Subsequently, and not surprisingly, where women’s lives were studied and theorized, this occurred within male stream lenses. In this vein, British sociologist Hilary Graham (1983b) eloquently asked, “Do her answers fit his questions?” when she observed that women’s experiences were being measured within surveys designed on the basis of men’s lives. A decade later, and again in Britain, Rosalind Edwards observed that attempts were still being made to fit women’s lives into male theories, like trying to “fit a round peg into a square hole” (Edwards 1990:479).

A noteworthy piece by British sociologist Ann Oakley (1981) still stands as one of the most cited articles within this discussion. Challenging the masculine assumptions of “proper interviews” that dominated the sociological textbooks of the time, Oakley argued that some methods were better suited to feminist aims and that these could be viewed as feminist methods.
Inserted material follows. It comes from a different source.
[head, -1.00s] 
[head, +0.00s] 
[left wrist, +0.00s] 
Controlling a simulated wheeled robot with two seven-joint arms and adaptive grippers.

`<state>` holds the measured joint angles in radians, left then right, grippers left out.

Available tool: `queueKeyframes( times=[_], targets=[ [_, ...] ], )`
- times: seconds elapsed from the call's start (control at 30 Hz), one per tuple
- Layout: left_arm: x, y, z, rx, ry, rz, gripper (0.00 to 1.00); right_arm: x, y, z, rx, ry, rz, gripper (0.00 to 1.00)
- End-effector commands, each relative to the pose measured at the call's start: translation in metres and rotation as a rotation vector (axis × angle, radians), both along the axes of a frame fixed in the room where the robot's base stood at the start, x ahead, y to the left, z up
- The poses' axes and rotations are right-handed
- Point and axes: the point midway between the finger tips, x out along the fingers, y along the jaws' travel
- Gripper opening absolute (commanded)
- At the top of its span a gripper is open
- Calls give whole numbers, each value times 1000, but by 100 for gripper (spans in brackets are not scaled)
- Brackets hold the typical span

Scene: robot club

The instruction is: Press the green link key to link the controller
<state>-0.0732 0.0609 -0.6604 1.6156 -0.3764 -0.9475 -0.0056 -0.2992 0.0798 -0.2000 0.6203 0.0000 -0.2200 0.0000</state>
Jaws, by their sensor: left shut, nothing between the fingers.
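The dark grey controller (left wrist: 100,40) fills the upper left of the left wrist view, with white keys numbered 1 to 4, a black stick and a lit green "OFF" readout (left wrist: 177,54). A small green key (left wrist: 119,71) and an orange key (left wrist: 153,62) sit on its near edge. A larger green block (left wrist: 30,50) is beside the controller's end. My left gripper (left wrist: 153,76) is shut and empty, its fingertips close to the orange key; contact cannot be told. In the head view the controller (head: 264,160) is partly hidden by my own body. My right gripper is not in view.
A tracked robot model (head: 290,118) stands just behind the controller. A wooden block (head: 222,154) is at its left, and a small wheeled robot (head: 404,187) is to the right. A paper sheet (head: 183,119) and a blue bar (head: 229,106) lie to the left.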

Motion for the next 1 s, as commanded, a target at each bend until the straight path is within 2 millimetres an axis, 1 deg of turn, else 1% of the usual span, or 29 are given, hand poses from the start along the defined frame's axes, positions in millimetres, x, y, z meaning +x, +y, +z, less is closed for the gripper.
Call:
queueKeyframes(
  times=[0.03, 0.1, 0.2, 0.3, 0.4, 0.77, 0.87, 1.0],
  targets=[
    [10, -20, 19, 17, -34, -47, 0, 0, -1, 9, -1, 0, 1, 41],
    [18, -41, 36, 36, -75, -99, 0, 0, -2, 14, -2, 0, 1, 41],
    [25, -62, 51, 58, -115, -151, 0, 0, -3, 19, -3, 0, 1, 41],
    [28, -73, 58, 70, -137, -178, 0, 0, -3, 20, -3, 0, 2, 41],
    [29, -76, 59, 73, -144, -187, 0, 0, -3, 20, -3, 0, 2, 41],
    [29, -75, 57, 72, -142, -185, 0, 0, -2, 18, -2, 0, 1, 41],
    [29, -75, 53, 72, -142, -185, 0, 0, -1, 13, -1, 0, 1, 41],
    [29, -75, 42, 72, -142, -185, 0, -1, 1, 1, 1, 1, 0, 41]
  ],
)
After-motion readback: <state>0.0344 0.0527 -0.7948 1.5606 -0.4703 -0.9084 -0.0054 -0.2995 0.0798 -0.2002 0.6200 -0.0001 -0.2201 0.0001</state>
Oakley suggested that, contrary to an objective, standardized, and detached approach to interviewing, the goal of finding out about people through interviewing was “best achieved when the relationship of interviewer and interviewee is non-hierarchical and when the interviewer is prepared to invest his or her own personal identity in the relationship” (p. 41).5 Drawing on her interviews with mothers, she maintained that her own identity as a mother came to act as a leveler against a power hierarchy in the interviewee-interviewer relationship:

Where both share the same gender socialization and critical life-experiences, social distance can be minimal. Where both interviewer and interviewee share membership of the same minority group, the basis for equality may impress itself even more urgently on the interviewer’s consciousness. (Oakley 1981:55; see also Finch 1984; Stanley and Wise [1983] 1993; Rheinharz 1992)

These perspectives have since been criticized and deconstructed. To name a particular method, methodology, or theory as feminist calls for standards of judgment, which may exclude work that does not fit such criteria. Moreover, feminists have contested notions of mutuality and equality in interviews, highlighting how differing, as well as shared, structural characteristics can impede mutuality and reciprocity (Coterill 1992; Edwards 1990; Glucksmann 1994; Ramazanoglu 1989; Ribbens 1989; Song and Parker 1995). Catherine Reissman (1987) highlighted that “gender and personal involvement may not be enough for full ‘knowing’” (p. 189; see also Ribbens 1998) while Rosalind Edwards (1993) cautioned that

if . . . we accept that there are structurally based divisions between women on the basis of race and/or class that may lead them to have some different interests and priorities, then what has been said about woman-to-woman interviewing may not apply in all situations. (P. 184)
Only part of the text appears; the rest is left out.